How foreigners view the President

by Russ Roberts on April 11, 2007

in History

Here is how one newspaper described a recent speech by the Republican in the White House:

"The cheek of every American must tingle with shame as he reads the
silly, flat and dishwatery utterances of the man who has to be pointed
out to intelligent foreigners as the President of the United States."

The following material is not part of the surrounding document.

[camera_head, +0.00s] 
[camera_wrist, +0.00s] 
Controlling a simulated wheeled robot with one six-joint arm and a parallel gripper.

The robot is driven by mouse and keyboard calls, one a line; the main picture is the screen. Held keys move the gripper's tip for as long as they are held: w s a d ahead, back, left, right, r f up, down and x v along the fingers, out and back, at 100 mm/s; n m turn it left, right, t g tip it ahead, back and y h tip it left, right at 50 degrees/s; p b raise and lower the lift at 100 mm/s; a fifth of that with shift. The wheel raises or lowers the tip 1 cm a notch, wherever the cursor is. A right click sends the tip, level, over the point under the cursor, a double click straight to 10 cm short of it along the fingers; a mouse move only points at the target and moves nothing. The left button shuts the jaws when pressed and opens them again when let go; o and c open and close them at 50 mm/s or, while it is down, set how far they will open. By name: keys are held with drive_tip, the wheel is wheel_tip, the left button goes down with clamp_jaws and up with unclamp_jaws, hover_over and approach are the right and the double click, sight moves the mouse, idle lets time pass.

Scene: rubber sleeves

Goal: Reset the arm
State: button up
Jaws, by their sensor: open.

The newspaper: the Chicago Tribune.
The President: Abraham Lincoln
The utterances: the Gettysburg Address

Growing up, I always loved the grandeur of the Gettysburg Address and very much enjoyed Garry Wills’s masterful discussion of its significance. But now that I know a little bit more about the Civil War and how many people died and what they thought they were dying for, my opinion comes closer to the Trib’s. Here is the last majestic sentence of the Address:

It is rather for us to be here dedicated to the great task remaining
before us — that from these honored dead we take increased devotion to
that cause for which they gave the last full measure of devotion — that
we here highly resolve that these dead shall not have died in vain —
that this nation, under God, shall have a new birth of freedom — and
that government of the people, by the people, for the people, shall not
perish from the earth.

A new birth of freedom? Democracy? That isn’t the cause those soldiers fought and died for. They fought to preserve the Union. Not to get rid of slavery, though mercifully, the war achieved that end. And by the election of 1864, the North was disenchanted enough to give McClellan 45% of the vote.

I spent a day at Gettysburg last week with my family. It’s a powerful, depressing, and poignant experience. In the cemetery Lincoln dedicated, many of the graves are unmarked. They are simply numbered. They are so close together that the graves must have been dug as long trenches where the dead were laid shoulder-to-shoulder.

If Lincoln had survived the attack by Booth, I wonder whether his luster today would burn so brightly.

On the flip side, had the war not happened, who knows how long slavery might have endured? Ten years? Fifty? At least some unintended consequences are beneficial.